I used to be like you and think that swordsmen are better city attackers then axemen, but i saw the light a long time ago.

Axemen are better because they come sooner, so you're facing fewer archers, and very little or no culture.

How do you manage to make more axemen than the AI can make archers to defend? Easy, it's called pop rushing and chop rushing. The AI doesn't know how to do either.

There are countless good strategy articles in these forums that will confirm this if you still don't believe me. Just look around a bit.

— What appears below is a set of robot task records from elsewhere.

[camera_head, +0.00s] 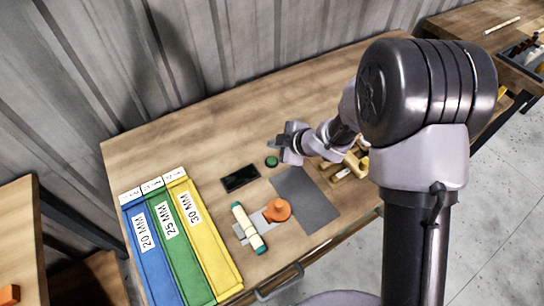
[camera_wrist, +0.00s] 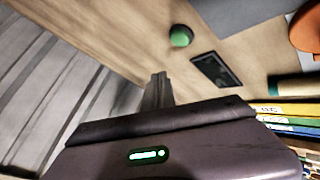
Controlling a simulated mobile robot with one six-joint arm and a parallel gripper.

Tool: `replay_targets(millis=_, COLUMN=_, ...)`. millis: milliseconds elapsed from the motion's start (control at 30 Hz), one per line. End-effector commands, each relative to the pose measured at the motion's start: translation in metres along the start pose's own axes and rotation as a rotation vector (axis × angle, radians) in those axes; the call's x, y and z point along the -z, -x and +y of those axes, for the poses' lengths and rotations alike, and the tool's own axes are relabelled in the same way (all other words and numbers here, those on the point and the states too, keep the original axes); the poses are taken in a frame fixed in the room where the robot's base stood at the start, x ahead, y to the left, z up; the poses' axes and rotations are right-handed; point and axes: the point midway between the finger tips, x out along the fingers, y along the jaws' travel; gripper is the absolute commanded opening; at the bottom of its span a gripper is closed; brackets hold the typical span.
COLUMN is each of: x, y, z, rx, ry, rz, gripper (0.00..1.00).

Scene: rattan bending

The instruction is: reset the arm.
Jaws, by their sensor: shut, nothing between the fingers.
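My gripper (camera_head: 279,143) is held above the wooden table (camera_head: 150,150), left of my arm's wrist links in the head view. Its fingers are together and nothing is between them. In the wrist view the shut fingers of my gripper (camera_wrist: 158,88) point up the picture over bare table. A green round button (camera_head: 272,161) lies just below the gripper in the head view. The button (camera_wrist: 181,36) also shows in the wrist view, apart from the fingers. My upper arm hides part of the table's right side.
A dark rectangular device (camera_head: 240,178), a grey mat (camera_head: 305,198), an orange object (camera_head: 278,210) and a cream roll with teal ends (camera_head: 249,228) lie nearby. Blue, green and yellow labelled trays (camera_head: 205,240) stand at the left. Wooden pieces (camera_head: 350,167) lie beside my arm. The table's back is clear.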

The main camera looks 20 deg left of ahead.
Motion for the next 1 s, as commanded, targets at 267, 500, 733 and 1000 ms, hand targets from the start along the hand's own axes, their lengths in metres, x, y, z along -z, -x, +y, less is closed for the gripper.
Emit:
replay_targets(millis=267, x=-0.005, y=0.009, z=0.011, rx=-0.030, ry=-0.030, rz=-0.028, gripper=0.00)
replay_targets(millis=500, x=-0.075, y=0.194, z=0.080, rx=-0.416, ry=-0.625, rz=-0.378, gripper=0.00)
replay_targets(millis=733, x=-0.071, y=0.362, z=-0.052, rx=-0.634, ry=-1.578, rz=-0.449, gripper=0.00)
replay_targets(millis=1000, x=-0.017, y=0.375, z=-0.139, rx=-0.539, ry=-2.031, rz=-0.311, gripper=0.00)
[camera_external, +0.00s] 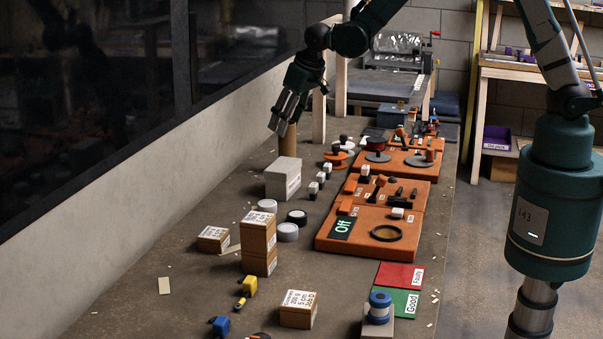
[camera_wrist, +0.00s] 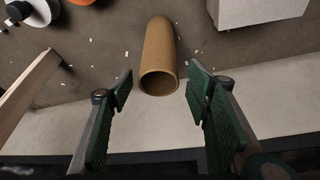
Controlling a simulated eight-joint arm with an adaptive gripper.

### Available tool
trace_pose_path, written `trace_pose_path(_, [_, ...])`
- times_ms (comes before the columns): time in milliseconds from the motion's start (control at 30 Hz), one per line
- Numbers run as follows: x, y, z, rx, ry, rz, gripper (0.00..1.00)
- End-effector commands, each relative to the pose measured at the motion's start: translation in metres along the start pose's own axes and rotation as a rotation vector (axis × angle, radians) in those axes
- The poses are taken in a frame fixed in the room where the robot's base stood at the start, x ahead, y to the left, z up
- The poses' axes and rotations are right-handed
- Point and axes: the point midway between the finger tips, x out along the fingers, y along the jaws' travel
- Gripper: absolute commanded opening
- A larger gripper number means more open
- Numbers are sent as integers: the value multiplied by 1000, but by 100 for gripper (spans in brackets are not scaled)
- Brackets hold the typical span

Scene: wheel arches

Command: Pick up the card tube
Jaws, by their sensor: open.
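The card tube (camera_wrist: 160,52) is a brown hollow cylinder. In the wrist view it stands between and beyond my two green-padded fingers, its open top end facing the camera. My gripper (camera_wrist: 163,95) is open, with a gap between each finger and the tube. In the external view my gripper (camera_external: 279,130) points down above the back left of the bench, and part of the tube (camera_external: 288,142) shows just below and behind the fingertips. The rest of the tube there is hidden by the fingers and the white box.
A white box (camera_external: 283,178) stands close to the tube. A wooden post (camera_wrist: 28,82) is on its other side in the wrist view. The pale wall (camera_external: 130,160) runs along the bench's left edge. Orange trays (camera_external: 360,240) with parts lie to the right.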

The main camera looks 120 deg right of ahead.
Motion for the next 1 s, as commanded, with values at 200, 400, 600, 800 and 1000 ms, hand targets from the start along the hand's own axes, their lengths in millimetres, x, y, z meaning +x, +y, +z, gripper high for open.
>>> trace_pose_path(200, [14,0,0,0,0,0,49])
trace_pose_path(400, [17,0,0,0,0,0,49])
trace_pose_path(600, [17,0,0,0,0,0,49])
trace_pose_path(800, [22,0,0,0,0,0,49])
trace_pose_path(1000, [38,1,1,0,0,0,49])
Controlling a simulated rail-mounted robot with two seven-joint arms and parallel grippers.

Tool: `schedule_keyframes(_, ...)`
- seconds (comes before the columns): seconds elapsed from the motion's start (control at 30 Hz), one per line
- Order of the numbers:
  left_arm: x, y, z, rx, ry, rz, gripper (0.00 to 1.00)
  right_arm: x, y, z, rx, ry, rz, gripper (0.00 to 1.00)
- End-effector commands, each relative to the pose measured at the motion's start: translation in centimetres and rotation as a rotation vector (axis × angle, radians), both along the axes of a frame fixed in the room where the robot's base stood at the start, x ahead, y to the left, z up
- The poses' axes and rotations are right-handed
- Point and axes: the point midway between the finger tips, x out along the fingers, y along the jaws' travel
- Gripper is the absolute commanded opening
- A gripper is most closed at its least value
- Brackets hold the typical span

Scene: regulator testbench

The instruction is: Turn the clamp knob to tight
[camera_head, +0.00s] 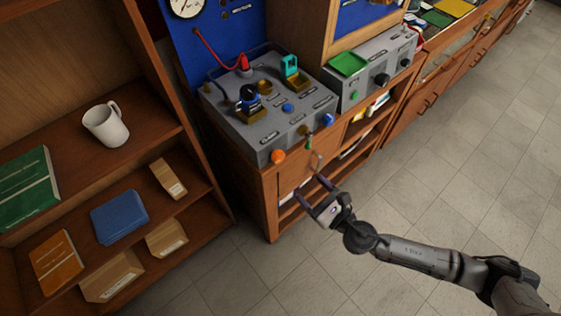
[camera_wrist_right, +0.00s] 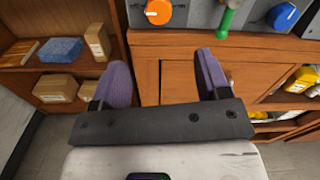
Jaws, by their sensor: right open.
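The grey testbench box (camera_head: 265,135) stands on a wooden cabinet. Its front has an orange knob (camera_head: 277,157), a green-handled part (camera_head: 308,144) and a blue knob (camera_head: 328,120). I cannot read which one is labelled the clamp knob. The right wrist view shows the orange knob (camera_wrist_right: 158,12) with a white mark, the green handle (camera_wrist_right: 228,20) and the blue knob (camera_wrist_right: 281,16). My right gripper (camera_head: 312,188) is open and empty, in front of the cabinet and below these controls, touching none of them. My left gripper is not in view.
A shelf unit on the left holds a white mug (camera_head: 105,124), books and boxes. A second grey box (camera_head: 372,68) with black knobs and a green tray (camera_head: 347,64) stands to the right. The tiled floor (camera_head: 450,170) right of the cabinet is clear.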

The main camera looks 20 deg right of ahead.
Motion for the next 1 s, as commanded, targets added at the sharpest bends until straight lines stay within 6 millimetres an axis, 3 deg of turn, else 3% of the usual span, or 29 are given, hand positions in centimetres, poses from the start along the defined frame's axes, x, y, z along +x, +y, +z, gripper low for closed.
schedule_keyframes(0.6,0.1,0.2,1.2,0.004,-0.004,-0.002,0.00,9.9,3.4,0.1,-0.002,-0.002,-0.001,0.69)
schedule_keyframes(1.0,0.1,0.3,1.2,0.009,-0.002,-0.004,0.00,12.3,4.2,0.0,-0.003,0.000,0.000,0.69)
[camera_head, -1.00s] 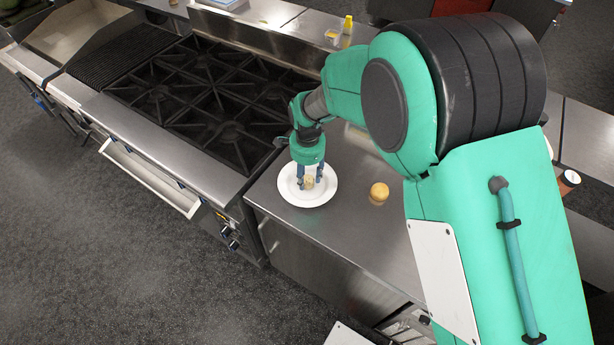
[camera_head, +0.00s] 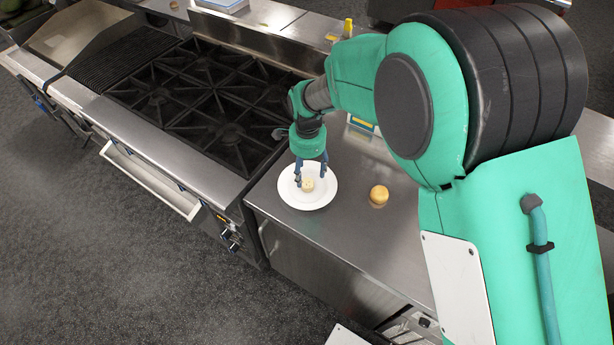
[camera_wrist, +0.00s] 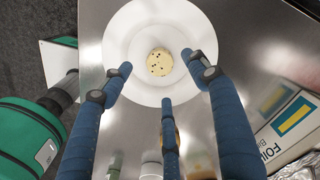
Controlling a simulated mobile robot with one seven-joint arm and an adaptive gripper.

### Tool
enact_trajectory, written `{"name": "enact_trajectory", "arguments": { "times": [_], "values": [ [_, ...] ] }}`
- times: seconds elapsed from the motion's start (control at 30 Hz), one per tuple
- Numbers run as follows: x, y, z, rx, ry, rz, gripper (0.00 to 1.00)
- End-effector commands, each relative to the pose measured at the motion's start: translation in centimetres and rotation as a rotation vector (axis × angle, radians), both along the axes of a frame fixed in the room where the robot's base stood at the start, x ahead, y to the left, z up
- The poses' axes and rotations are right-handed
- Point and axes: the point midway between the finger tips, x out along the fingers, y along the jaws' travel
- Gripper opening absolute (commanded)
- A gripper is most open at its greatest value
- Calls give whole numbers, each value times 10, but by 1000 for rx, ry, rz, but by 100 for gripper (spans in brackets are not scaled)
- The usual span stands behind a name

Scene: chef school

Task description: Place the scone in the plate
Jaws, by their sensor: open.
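The scone (camera_head: 308,185), small, pale and dotted with dark bits, rests on the white plate (camera_head: 292,198) on the steel counter. In the wrist view the scone (camera_wrist: 159,61) lies near the middle of the plate (camera_wrist: 125,40). My gripper (camera_head: 311,170) is just above the plate, over the scone. In the wrist view its blue fingers (camera_wrist: 160,88) are spread apart, with the scone clear beyond their tips and nothing held.
A round, tan bun-like item (camera_head: 379,194) sits on the counter right of the plate. A stove with black grates (camera_head: 205,95) adjoins on the left. A foil box (camera_wrist: 291,125) shows in the wrist view. Bare counter (camera_head: 345,235) lies in front of the plate.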

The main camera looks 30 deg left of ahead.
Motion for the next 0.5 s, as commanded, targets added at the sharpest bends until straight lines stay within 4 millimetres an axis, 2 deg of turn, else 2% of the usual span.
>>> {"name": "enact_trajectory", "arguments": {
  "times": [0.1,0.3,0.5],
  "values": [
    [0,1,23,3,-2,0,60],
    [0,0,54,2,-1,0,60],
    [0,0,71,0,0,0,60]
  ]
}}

Ever heard of selective (or more precisely simply mis-reading?!?)
I've already said that I know Axemen are better for open attack on ur opponent.
Next time u feel a 'smart' comment coming... please make sure it's got anything to do with what the other person just said and it's not completely besides the point!
So... about pop-rushing and chop rushing and... we all know about that already. I'm not gonna tell u again what I was talking about earlier... just learn to read!

Edit: Besides, if ur opponent only has archers (as his best unit) swordsmen "are" better than axemen!!

Darius I, the Undaunted of Persia. :king:
 
I'm not talking about "open attacks", i'm talking about attacking cities that have nothing but archers. Axemen are better than swordsmen at this task, because you can get them faster, and attack a city with 2 archers and zero culture instead of a city with 4 archers and 40% cultural bonus.

Swordsman with CR1 vs archer with CG1 and 40% cultural bonus, fortified for 5 turns : 6.0 vs 6.15

Axeman with CR1 vs archer with CG1 and 0% cultural bonus, fortified for 5 turns : 5.0 vs 5.25

The odds are only slightly lower for the axeman, but the axeman costs less, and you're facing fewer archers.

It's much easier to conquer a civ with axemen than with swordsmen.

And since waiting for swordsmen means that the AI is sure to have axemen by the time you arrive, this makes it even worse for swordsmen and is one more reason to attack earlier and with only axemen.